--- start Listed records ---
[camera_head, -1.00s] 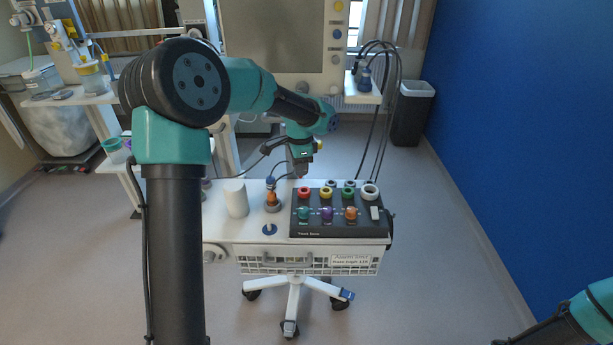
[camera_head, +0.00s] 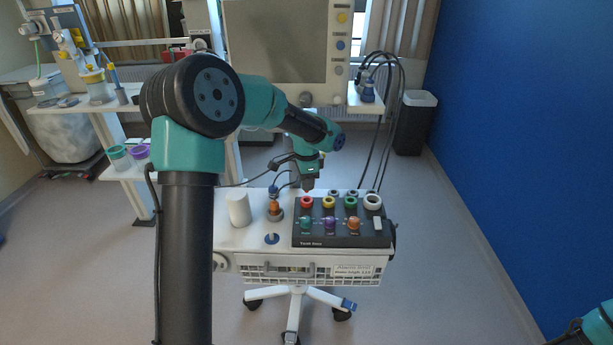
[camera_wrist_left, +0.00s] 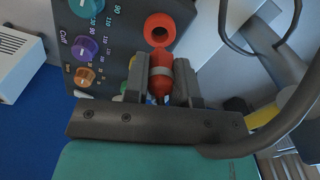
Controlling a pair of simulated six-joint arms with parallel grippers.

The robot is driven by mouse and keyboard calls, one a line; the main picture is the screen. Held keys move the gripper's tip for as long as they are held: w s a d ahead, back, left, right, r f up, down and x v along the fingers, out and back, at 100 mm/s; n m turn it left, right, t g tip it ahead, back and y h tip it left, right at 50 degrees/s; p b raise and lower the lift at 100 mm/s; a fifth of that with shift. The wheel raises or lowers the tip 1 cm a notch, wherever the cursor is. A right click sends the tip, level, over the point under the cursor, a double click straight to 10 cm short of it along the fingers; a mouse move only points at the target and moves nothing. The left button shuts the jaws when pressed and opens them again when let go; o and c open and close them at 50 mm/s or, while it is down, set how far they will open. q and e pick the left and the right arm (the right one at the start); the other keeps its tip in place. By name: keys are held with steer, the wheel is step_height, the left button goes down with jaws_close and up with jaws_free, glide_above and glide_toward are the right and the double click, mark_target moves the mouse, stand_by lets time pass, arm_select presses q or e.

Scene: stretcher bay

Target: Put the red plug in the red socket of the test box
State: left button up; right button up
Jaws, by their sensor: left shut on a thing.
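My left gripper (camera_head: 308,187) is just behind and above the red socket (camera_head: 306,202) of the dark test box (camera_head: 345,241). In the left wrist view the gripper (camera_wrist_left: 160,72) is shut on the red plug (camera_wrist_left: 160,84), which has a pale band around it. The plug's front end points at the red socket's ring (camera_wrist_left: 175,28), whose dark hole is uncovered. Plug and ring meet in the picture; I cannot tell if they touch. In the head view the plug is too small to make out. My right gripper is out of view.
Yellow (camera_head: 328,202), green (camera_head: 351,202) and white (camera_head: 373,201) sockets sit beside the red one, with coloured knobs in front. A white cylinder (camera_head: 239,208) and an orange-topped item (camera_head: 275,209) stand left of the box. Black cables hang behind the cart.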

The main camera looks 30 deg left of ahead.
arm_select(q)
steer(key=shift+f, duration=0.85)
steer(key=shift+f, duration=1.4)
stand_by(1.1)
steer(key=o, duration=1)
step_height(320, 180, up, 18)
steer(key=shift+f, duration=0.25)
--- end Listed records ---
--- start Listed records ---
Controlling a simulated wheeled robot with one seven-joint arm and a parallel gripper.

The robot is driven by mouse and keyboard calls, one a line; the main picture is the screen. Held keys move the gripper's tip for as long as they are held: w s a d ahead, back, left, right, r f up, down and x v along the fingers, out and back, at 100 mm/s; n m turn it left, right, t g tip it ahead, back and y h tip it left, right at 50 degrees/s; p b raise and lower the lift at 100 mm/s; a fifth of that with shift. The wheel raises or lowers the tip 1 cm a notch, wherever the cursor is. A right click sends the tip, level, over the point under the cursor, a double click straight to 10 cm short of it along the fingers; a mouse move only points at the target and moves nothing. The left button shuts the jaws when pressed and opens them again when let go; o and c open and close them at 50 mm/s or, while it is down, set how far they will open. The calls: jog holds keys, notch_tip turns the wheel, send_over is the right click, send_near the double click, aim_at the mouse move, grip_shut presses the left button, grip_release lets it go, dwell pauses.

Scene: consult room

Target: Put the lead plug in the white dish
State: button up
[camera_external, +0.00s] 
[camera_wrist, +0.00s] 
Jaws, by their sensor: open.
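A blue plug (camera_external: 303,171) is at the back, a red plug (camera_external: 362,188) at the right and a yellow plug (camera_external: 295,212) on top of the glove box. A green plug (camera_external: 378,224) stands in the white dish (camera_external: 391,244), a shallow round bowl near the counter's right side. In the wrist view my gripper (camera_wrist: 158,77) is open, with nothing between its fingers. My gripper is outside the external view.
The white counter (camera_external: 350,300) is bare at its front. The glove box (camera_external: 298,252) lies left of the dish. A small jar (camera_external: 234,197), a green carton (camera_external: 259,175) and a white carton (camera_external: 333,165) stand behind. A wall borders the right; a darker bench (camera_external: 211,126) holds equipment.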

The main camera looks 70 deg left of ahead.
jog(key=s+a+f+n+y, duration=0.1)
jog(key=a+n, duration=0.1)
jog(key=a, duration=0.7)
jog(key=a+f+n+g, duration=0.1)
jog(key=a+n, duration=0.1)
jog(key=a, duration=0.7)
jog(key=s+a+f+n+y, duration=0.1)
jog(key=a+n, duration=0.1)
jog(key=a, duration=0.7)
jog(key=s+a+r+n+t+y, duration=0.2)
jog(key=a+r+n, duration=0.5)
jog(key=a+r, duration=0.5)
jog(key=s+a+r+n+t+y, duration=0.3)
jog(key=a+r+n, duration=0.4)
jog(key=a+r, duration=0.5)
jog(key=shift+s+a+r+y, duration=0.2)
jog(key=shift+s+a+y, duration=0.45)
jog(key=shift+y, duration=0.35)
--- end Listed records ---
Repeat word for word the lines from the line containing "Target: Put the red" to the line containing "State: left button up; right button up", both lines included; nothing else should appear.

Target: Put the red plug in the red socket of the test box
State: left button up; right button up

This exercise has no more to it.